_Work instructions_
Check each line of the listing, and copy it if it contains the word "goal".

_Items_
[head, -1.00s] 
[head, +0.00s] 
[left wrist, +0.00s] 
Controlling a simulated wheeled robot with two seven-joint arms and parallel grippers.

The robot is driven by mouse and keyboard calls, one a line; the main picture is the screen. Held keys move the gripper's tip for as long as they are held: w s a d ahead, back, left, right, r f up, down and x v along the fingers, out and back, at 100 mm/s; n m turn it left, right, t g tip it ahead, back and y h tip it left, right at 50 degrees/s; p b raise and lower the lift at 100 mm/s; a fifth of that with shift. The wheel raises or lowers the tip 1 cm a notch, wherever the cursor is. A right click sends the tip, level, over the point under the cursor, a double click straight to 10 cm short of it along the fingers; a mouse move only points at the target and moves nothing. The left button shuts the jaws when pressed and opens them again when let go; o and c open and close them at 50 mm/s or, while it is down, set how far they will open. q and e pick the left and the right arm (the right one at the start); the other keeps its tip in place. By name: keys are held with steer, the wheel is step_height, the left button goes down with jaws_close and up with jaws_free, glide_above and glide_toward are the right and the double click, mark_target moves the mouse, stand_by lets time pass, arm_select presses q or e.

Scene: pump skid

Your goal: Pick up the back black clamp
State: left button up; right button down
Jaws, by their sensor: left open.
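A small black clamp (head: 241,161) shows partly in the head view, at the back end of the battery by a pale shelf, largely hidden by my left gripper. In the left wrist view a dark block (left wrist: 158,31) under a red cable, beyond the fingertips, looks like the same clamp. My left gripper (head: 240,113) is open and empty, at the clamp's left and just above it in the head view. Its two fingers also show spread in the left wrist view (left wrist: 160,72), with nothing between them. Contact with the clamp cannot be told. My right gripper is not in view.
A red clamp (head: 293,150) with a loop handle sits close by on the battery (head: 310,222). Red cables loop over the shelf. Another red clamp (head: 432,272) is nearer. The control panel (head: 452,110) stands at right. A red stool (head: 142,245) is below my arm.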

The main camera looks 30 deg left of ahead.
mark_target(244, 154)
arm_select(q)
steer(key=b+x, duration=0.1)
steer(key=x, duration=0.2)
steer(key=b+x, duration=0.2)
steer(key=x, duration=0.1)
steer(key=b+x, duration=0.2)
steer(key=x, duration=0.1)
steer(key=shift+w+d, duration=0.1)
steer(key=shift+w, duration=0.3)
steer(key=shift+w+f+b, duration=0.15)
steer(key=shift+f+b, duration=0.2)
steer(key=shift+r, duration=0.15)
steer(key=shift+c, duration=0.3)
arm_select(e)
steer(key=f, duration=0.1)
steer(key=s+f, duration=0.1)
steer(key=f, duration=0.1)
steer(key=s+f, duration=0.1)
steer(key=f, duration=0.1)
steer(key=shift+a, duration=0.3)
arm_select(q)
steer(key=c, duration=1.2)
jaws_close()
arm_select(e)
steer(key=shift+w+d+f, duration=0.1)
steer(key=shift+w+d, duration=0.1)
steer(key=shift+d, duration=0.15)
* * *
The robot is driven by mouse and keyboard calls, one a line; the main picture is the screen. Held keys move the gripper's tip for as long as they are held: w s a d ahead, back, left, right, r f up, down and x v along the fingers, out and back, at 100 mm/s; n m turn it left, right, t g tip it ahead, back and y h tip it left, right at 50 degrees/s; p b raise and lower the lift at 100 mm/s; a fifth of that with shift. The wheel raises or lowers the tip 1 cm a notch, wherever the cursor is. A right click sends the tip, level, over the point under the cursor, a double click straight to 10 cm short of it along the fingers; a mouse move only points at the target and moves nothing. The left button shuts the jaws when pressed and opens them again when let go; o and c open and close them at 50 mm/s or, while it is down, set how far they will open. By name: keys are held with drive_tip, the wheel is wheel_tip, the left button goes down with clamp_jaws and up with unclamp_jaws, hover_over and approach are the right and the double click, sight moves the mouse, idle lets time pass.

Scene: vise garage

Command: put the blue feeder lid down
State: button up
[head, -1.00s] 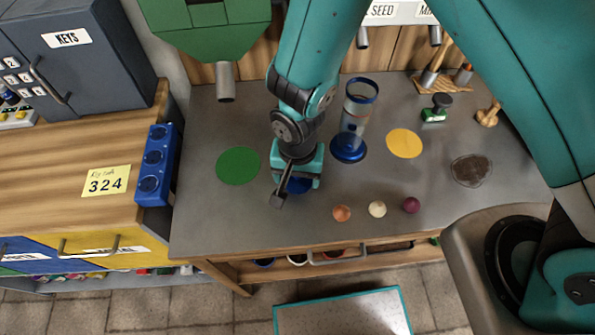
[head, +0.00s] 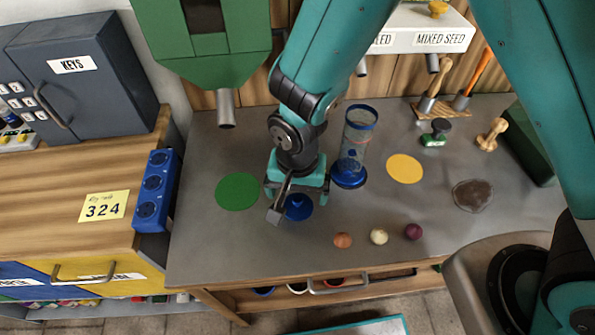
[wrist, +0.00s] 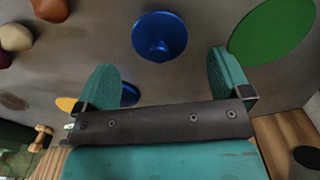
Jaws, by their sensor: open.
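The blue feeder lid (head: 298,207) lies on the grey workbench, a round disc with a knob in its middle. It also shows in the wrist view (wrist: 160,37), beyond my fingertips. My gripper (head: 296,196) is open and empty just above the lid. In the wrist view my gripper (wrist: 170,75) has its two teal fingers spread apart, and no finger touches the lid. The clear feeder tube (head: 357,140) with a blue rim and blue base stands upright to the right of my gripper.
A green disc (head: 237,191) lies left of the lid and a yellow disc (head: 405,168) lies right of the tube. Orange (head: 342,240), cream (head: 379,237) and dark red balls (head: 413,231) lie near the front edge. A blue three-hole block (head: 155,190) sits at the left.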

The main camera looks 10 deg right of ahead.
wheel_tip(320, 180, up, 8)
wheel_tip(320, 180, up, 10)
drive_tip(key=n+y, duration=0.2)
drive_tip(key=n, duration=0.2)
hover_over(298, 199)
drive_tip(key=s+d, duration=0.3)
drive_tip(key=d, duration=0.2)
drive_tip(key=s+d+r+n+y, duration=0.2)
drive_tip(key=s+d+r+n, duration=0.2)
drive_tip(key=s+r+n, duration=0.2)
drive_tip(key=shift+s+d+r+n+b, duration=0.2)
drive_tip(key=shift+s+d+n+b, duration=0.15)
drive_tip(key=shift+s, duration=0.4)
* * *
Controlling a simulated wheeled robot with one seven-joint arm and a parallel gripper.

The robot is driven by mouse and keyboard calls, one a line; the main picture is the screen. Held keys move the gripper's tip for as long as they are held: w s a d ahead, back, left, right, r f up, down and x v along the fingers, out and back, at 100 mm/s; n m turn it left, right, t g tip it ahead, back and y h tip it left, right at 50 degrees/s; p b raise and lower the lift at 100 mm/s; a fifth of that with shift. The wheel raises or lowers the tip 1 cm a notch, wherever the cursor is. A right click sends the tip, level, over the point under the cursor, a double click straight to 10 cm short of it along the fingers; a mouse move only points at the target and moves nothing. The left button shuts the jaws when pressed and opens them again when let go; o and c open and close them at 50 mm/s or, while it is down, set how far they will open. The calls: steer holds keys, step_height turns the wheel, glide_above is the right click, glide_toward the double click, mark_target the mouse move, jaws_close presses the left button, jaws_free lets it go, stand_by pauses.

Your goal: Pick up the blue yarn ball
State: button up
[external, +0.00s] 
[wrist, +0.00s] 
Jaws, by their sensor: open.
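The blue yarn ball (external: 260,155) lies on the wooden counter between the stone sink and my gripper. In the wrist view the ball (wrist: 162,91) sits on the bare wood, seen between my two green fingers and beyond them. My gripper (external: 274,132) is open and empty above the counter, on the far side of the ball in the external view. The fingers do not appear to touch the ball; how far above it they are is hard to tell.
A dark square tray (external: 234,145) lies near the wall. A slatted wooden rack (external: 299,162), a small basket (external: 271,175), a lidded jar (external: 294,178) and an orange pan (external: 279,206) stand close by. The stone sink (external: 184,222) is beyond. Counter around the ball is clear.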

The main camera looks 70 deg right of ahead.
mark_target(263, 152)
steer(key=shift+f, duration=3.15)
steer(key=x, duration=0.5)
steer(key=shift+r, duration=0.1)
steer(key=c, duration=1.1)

_Response to the task_
Your goal: Pick up the back black clamp
Your goal: Pick up the blue yarn ball

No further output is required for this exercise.